----- Data for the task -----
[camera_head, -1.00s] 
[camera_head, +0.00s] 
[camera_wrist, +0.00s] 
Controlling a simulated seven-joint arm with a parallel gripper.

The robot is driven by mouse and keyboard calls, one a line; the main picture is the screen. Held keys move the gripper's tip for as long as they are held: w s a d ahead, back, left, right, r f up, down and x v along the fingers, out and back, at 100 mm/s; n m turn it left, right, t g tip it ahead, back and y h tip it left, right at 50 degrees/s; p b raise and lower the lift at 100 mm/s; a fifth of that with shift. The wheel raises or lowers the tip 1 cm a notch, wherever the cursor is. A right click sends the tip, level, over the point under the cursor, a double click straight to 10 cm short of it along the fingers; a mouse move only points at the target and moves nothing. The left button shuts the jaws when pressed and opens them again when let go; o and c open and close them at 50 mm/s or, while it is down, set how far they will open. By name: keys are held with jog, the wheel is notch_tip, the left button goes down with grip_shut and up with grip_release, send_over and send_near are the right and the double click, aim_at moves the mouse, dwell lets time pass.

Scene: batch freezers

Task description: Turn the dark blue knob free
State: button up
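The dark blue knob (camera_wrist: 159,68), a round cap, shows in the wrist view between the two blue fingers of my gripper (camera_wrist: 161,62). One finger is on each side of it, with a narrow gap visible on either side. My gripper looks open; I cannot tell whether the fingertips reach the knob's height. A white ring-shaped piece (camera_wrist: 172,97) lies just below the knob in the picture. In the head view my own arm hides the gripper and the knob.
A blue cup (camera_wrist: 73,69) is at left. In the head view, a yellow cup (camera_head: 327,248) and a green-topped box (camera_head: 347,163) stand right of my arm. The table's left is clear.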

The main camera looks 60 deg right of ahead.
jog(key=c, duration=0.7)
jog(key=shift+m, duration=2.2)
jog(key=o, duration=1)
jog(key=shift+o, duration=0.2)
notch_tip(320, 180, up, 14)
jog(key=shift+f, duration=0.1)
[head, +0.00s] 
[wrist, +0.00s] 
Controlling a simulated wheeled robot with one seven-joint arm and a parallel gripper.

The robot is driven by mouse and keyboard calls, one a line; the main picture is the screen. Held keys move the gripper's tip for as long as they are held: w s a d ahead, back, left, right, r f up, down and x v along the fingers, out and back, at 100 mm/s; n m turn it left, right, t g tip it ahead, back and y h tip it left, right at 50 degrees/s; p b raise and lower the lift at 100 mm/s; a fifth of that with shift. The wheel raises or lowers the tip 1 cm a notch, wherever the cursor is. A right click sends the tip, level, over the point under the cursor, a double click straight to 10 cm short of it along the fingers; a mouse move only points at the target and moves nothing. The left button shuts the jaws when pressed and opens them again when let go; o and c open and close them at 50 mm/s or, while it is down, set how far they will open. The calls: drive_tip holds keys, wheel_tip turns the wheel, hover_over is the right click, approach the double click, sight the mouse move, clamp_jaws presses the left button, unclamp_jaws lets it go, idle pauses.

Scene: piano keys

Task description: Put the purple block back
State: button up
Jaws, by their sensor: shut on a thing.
-----
• _Work to complete_: Begin at the line containing "The main camera looks 60 deg right of ahead.", end at the line containing "Controlling a simulated wheeled", and reproduce every line in that range exactly, both ends included.

• _Response_:
The main camera looks 60 deg right of ahead.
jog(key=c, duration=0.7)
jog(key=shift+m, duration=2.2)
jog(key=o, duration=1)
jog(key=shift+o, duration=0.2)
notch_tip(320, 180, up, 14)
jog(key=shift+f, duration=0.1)
[head, +0.00s] 
[wrist, +0.00s] 
Controlling a simulated wheeled robot with one seven-joint arm and a parallel gripper.

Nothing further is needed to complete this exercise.